** What is expected **
Reproduce exactly the lines below from the one containing "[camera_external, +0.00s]" through the one containing "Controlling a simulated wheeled", including both, and nothing else.

╭──

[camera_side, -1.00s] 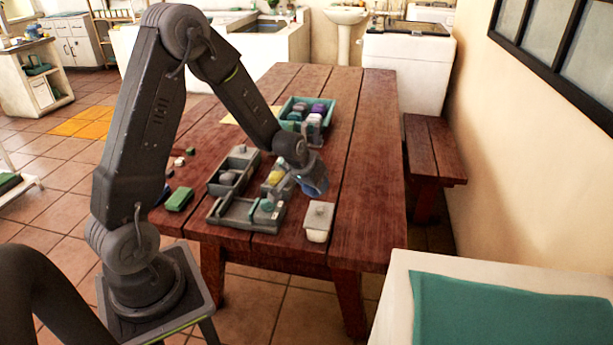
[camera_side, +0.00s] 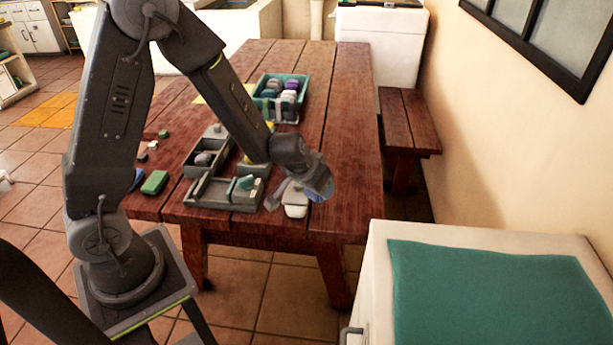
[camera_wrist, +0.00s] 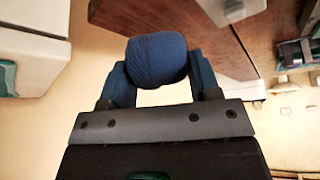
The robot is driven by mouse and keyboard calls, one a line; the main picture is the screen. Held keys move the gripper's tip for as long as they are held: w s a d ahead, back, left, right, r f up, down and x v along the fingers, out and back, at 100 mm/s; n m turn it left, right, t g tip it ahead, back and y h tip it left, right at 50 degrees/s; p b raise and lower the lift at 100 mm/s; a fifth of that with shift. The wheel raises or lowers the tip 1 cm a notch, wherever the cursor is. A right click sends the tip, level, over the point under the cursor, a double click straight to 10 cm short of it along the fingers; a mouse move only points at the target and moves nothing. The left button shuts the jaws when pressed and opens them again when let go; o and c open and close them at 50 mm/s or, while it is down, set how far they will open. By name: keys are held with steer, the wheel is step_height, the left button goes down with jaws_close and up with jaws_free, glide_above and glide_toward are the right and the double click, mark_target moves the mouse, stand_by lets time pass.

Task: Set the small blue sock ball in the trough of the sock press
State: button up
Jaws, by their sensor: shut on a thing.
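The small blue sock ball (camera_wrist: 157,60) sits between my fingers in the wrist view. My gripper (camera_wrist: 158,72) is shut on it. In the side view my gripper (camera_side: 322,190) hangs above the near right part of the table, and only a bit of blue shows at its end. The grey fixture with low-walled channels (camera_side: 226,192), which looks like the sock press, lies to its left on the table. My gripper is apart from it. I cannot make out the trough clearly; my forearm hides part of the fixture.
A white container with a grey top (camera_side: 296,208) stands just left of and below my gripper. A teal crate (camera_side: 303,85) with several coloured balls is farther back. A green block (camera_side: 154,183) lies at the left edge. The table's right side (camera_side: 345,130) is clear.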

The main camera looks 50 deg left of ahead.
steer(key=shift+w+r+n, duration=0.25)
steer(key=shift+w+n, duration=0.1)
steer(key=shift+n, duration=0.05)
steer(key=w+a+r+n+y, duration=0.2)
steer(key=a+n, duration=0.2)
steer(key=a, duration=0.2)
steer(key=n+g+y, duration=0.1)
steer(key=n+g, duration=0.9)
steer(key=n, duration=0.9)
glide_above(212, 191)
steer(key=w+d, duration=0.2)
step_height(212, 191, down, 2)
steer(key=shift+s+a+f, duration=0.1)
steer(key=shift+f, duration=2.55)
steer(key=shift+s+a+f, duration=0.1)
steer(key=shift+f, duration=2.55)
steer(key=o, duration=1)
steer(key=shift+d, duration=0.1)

╰──
╭──

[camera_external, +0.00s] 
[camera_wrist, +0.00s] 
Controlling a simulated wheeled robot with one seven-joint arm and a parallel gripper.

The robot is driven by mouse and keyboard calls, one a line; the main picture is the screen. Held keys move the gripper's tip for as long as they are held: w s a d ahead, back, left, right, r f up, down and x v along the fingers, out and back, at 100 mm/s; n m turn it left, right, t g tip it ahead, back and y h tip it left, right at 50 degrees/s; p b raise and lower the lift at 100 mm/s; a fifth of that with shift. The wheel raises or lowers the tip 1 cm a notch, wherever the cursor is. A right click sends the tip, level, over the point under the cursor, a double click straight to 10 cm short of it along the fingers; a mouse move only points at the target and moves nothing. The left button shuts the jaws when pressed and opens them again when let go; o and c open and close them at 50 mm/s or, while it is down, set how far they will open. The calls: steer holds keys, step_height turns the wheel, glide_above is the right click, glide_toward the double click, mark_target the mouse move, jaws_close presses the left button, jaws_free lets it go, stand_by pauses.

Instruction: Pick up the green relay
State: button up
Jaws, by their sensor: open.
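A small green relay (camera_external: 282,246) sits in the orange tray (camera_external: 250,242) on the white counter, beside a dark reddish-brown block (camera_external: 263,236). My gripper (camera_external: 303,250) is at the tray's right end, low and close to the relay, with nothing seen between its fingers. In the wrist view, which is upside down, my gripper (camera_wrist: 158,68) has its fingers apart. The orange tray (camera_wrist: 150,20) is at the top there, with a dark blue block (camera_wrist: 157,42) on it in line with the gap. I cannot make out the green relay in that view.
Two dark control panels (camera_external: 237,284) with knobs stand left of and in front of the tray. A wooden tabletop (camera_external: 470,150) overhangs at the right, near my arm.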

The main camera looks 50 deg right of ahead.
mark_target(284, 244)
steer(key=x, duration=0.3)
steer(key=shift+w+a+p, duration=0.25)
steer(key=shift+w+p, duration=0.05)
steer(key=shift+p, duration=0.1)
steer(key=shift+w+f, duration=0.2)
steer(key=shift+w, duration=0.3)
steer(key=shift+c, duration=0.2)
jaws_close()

╰──
╭──

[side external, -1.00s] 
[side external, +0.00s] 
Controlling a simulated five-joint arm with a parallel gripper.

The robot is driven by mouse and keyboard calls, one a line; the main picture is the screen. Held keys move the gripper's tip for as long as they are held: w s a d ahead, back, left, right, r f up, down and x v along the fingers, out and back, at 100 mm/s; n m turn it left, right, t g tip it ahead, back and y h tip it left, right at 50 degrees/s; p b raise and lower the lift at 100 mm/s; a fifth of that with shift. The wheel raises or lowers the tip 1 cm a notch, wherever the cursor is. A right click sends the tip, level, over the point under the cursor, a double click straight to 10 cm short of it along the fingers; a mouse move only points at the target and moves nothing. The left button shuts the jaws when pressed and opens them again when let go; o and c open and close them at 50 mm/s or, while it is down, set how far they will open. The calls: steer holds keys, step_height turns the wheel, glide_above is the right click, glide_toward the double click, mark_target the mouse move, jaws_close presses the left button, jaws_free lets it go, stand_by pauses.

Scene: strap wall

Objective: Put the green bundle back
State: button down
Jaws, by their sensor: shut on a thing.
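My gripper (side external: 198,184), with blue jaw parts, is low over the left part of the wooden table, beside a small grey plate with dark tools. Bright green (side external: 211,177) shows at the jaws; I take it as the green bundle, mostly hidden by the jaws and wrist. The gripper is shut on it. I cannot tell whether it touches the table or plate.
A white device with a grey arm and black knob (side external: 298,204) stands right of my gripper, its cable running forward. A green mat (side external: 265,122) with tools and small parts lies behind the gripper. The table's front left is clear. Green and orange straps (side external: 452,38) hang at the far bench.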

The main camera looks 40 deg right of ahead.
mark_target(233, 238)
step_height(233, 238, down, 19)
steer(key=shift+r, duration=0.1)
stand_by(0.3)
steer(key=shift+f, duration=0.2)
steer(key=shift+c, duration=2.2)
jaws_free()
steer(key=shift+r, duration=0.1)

╰──

** Exercise result **
[camera_external, +0.00s] 
[camera_wrist, +0.00s] 
Controlling a simulated wheeled robot with one seven-joint arm and a parallel gripper.

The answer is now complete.